Özellikle bir genç adamın büyümesini, eğitimini, gelişimini, kendini ve inançlarını keşfetmesini işleyen Dorian Gray'in Portresi için Oscar Wilde, 'bir ruhun hikâyesi' demişti. 1891'de ilk basıldığında ahlaksızlığı yücelttiği gerekçesiyle büyük tepki çeken romanın başkişileri olan Lord Henry ile Dorian'ın karşılıklı etkileşimleri, Dorian'ın kendini giderek kötüye, şeytani olana, hazcılığa adaması kitabın eksenini oluşturuyor. Son derece saf ve yakışıklı Dorian'daki değişim, Lord Henry'nin sözleriyle ve Dorian'ın kendi portresinde kendi güzelliğini keşfetmesiyle başlar. Lord Henry'nin etkisiyle kötülüğün ve zevkin çekimine kapılan, dünyada gençlik ve güzellikten önemli bir şey olmadığına inanan Dorian için heyecan, kötülükte ve günahtadır; iyilik ve erdemse sıkıcıdır, edilgendir. İyiliği temsil eden Basil'in Dorian'a duyduğu saf tutkuda eşcinsellik öğeleri açıkça hissedilir. Dorian'ın büyük sırrını, portredeki değişimi gören yalnızca Basil olur. Portreye odaklanan, sonsuz gençlik karşısında ruhunu satan ve ruhunun ölmüş olmasından korkan Dorian için kurtuluş var mıdır? Ve Oscar Wilde'ın dediği gibi, herkes Dorian Gray'da kendi günahını mı görecektir? (Arka Kapaktan)



Yorumlarımız:

Yazıldığı dönem için, özgürlük, açık düşünce, putları yıkma gibi roller üstlendiği kesin bu kitabın. Oscar Wilde’ın edebiyat dünyasında kara leke gibi görülmüş olması, sansürlenmesi, ceza alması da alışılagelmişe, toplumsal formatlara aykırılığının ispatı.

İşte tam da bu nedenlerle her zaman için çabası alkışlanmalı Oscar Wilde’ın diye düşünüyorum. Ancak hem Yunan Mitolojisinde hem de 1890’lardan önceki dönem kültürlerinde, insanoğlunun var olduğundan beri konu olan "dualite", "karşıtlığın birlikteliği ve çekimi", "olumluluk/olumsuzluk", "güzellik", " iyilik/kötülük" gibi kavramları üç ana karakter çevresinde döndürerek bir tiyatro oyunu tadında aktarması kitabı bence "hafif" bir kılığa sokuyor.... Masalımsı öğelerin kavramların varlığı da yazarın kurgusunu, söylemini çok tartışmadan kabullenmenize yarıyor, her ne kadar söylemin gücünü hafifletiyor olsa da...
"Ruhunu Satış Anlaşması", ne kadar reddedilirse edilsin, bir tür "Vicdan" ın varlığı, tüm aykırı ve anarşist düşünceye rağmen iyi ve kötünün kitabın sonunda herkesçe kabullenilebilecek bir orta yolda sonuçlanması belki de Oscar Wilde’ın o dönemdeki çekinceleri sonucu yazılmıştır kanımca...
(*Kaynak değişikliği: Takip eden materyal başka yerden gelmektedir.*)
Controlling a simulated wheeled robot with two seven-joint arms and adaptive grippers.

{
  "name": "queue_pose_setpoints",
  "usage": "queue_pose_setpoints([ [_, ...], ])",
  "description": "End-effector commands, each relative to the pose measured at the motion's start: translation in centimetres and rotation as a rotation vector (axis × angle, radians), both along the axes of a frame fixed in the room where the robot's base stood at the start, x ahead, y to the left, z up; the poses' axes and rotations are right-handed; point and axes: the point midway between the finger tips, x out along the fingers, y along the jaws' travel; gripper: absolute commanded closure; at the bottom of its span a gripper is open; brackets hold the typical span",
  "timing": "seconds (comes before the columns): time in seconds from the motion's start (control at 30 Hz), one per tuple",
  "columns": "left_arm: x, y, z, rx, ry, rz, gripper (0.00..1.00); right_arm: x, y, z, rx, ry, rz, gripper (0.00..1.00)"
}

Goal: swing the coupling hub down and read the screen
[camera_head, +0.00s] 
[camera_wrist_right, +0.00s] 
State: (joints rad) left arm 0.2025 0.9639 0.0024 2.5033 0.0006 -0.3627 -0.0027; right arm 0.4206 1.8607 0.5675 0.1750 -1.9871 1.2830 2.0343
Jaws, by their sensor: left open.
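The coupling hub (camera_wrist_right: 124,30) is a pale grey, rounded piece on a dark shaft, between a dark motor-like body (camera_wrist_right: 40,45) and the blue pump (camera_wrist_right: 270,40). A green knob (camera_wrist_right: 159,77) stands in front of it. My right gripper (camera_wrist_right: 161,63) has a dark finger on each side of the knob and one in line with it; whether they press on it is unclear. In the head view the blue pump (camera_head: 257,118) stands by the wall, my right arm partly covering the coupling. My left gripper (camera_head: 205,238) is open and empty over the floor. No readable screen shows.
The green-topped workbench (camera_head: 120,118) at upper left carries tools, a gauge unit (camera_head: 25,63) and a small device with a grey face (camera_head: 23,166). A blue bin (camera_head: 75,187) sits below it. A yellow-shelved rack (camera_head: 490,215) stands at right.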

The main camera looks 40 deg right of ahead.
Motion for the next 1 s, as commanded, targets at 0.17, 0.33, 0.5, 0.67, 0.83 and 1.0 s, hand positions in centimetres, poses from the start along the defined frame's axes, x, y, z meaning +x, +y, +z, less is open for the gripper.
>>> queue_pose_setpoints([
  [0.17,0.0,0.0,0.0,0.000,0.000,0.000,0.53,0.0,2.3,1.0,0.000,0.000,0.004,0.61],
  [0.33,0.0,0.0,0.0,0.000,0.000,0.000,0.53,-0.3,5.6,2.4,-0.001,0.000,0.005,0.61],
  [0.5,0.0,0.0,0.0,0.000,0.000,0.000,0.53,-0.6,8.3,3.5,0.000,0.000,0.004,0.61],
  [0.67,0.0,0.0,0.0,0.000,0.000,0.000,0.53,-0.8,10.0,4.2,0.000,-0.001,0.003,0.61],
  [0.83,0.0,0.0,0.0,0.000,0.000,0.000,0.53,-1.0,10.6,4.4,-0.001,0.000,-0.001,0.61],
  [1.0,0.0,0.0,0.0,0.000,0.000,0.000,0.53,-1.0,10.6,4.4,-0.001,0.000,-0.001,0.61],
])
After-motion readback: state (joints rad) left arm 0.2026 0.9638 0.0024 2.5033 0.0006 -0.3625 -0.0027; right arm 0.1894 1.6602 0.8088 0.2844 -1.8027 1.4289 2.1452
Benim en başarılı bulduğum karakter Lord Henry kimliğinde temsil edilen  "Şeytan ". Tüm olaylar ve karakterler Şeytan’ın ufak bir kıvılcımı ateşlemesiyle benliklerinde var olduğundan habersiz oldukları özelliklerin esiri, güdümlü füzesi olmaya başlıyorlar.... Tüm kontrol ve yönetimi kaybediyor, tutkuların, duyguların başı çektiği bir arabanın yolcusu olarak yaşantılarını sürdürüyorlar....... Sanırım her an ve her dönem insan, toplum ilişkisinde hatta insanın kendi kendisiyle olan ilişkisinde bu "şeytan kavramı" nı ve etkisini hissedebiliyoruz değişik tanımlamalarla da olsa...
"Dorian Gray’in Portresi" ni çok farklı ortam ve düzeylerde tartışma aracı olarak kullanabileceğimizden eminim. UFUK


Oscar Wilde İngiliz edebiyatının hedonizm ve estetikçilik akımı yazarlarından. “Dorian Gray'in Portresi”nde Dorian Gray güzelliği ile estetiği, Lord Henry aforizmaları ile hedonizmi temsil ediyor. Ayrıca Viktorian dönemi İngiliz aristokrat yaşantısı alaycı göndermeler ile eleştiriliyor.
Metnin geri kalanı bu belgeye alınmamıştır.